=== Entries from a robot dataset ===
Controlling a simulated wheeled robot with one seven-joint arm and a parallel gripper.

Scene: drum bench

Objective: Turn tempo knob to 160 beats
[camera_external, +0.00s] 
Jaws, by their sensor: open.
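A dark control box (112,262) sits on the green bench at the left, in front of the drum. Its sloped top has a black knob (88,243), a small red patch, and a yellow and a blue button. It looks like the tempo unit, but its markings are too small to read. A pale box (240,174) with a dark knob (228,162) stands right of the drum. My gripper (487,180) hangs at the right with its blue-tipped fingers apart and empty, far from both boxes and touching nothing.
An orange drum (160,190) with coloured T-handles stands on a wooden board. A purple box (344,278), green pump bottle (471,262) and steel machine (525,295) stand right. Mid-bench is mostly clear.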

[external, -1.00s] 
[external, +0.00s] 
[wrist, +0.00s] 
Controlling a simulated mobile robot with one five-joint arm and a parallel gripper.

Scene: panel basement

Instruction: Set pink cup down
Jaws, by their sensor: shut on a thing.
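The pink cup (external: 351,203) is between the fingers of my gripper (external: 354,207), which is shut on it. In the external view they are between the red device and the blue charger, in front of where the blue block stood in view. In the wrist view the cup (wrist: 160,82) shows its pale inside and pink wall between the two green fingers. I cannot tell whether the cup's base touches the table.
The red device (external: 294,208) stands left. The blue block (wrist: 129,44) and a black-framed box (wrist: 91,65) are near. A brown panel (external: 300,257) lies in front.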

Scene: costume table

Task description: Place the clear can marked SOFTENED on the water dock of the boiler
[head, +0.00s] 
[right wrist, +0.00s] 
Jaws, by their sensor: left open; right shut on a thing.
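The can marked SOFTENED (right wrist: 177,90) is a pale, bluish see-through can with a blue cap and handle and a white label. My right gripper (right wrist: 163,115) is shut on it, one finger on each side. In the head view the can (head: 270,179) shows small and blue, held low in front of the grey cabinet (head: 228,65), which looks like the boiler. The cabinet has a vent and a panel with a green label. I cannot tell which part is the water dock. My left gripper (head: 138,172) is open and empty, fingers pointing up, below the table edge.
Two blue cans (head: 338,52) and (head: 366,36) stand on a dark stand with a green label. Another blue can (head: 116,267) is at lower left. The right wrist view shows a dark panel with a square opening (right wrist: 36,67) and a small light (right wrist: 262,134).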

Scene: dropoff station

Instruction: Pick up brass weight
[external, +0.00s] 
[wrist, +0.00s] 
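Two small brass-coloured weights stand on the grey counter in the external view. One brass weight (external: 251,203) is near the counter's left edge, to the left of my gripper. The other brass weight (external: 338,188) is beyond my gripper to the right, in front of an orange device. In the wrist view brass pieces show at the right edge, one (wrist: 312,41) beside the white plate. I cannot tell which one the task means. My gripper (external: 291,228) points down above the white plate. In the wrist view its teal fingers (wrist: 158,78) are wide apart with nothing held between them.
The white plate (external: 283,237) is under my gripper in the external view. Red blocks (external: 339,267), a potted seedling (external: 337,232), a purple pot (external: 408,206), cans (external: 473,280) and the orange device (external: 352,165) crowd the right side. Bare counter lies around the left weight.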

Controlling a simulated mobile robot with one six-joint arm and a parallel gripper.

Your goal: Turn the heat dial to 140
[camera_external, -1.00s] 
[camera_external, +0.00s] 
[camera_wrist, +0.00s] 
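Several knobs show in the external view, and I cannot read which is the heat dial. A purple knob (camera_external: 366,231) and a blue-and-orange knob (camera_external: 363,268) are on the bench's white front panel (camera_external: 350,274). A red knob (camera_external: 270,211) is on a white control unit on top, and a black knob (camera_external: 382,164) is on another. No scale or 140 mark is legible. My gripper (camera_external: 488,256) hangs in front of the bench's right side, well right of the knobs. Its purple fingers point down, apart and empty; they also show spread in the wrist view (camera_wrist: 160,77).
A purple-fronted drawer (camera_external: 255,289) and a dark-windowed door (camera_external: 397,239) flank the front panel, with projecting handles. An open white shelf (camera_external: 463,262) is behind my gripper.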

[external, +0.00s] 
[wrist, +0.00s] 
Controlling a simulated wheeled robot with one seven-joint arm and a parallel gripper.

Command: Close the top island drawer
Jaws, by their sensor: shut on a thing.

=== Set task ===
Repeat every record, exactly as written.

=== Completed exercise ===
Controlling a simulated wheeled robot with one seven-joint arm and a parallel gripper.

Scene: drum bench

Objective: Turn tempo knob to 160 beats
[camera_external, +0.00s] 
Jaws, by their sensor: open.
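A dark control box (112,262) sits on the green bench at the left, in front of the drum. Its sloped top has a black knob (88,243), a small red patch, and a yellow and a blue button. It looks like the tempo unit, but its markings are too small to read. A pale box (240,174) with a dark knob (228,162) stands right of the drum. My gripper (487,180) hangs at the right with its blue-tipped fingers apart and empty, far from both boxes and touching nothing.
An orange drum (160,190) with coloured T-handles stands on a wooden board. A purple box (344,278), green pump bottle (471,262) and steel machine (525,295) stand right. Mid-bench is mostly clear.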

[external, -1.00s] 
[external, +0.00s] 
[wrist, +0.00s] 
Controlling a simulated mobile robot with one five-joint arm and a parallel gripper.

Scene: panel basement

Instruction: Set pink cup down
Jaws, by their sensor: shut on a thing.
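The pink cup (external: 351,203) is between the fingers of my gripper (external: 354,207), which is shut on it. In the external view they are between the red device and the blue charger, in front of where the blue block stood in view. In the wrist view the cup (wrist: 160,82) shows its pale inside and pink wall between the two green fingers. I cannot tell whether the cup's base touches the table.
The red device (external: 294,208) stands left. The blue block (wrist: 129,44) and a black-framed box (wrist: 91,65) are near. A brown panel (external: 300,257) lies in front.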

Scene: costume table

Task description: Place the clear can marked SOFTENED on the water dock of the boiler
[head, +0.00s] 
[right wrist, +0.00s] 
Jaws, by their sensor: left open; right shut on a thing.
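The can marked SOFTENED (right wrist: 177,90) is a pale, bluish see-through can with a blue cap and handle and a white label. My right gripper (right wrist: 163,115) is shut on it, one finger on each side. In the head view the can (head: 270,179) shows small and blue, held low in front of the grey cabinet (head: 228,65), which looks like the boiler. The cabinet has a vent and a panel with a green label. I cannot tell which part is the water dock. My left gripper (head: 138,172) is open and empty, fingers pointing up, below the table edge.
Two blue cans (head: 338,52) and (head: 366,36) stand on a dark stand with a green label. Another blue can (head: 116,267) is at lower left. The right wrist view shows a dark panel with a square opening (right wrist: 36,67) and a small light (right wrist: 262,134).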

Scene: dropoff station

Instruction: Pick up brass weight
[external, +0.00s] 
[wrist, +0.00s] 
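Two small brass-coloured weights stand on the grey counter in the external view. One brass weight (external: 251,203) is near the counter's left edge, to the left of my gripper. The other brass weight (external: 338,188) is beyond my gripper to the right, in front of an orange device. In the wrist view brass pieces show at the right edge, one (wrist: 312,41) beside the white plate. I cannot tell which one the task means. My gripper (external: 291,228) points down above the white plate. In the wrist view its teal fingers (wrist: 158,78) are wide apart with nothing held between them.
The white plate (external: 283,237) is under my gripper in the external view. Red blocks (external: 339,267), a potted seedling (external: 337,232), a purple pot (external: 408,206), cans (external: 473,280) and the orange device (external: 352,165) crowd the right side. Bare counter lies around the left weight.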

Controlling a simulated mobile robot with one six-joint arm and a parallel gripper.

Your goal: Turn the heat dial to 140
[camera_external, -1.00s] 
[camera_external, +0.00s] 
[camera_wrist, +0.00s] 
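Several knobs show in the external view, and I cannot read which is the heat dial. A purple knob (camera_external: 366,231) and a blue-and-orange knob (camera_external: 363,268) are on the bench's white front panel (camera_external: 350,274). A red knob (camera_external: 270,211) is on a white control unit on top, and a black knob (camera_external: 382,164) is on another. No scale or 140 mark is legible. My gripper (camera_external: 488,256) hangs in front of the bench's right side, well right of the knobs. Its purple fingers point down, apart and empty; they also show spread in the wrist view (camera_wrist: 160,77).
A purple-fronted drawer (camera_external: 255,289) and a dark-windowed door (camera_external: 397,239) flank the front panel, with projecting handles. An open white shelf (camera_external: 463,262) is behind my gripper.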

[external, +0.00s] 
[wrist, +0.00s] 
Controlling a simulated wheeled robot with one seven-joint arm and a parallel gripper.

Command: Close the top island drawer
Jaws, by their sensor: shut on a thing.

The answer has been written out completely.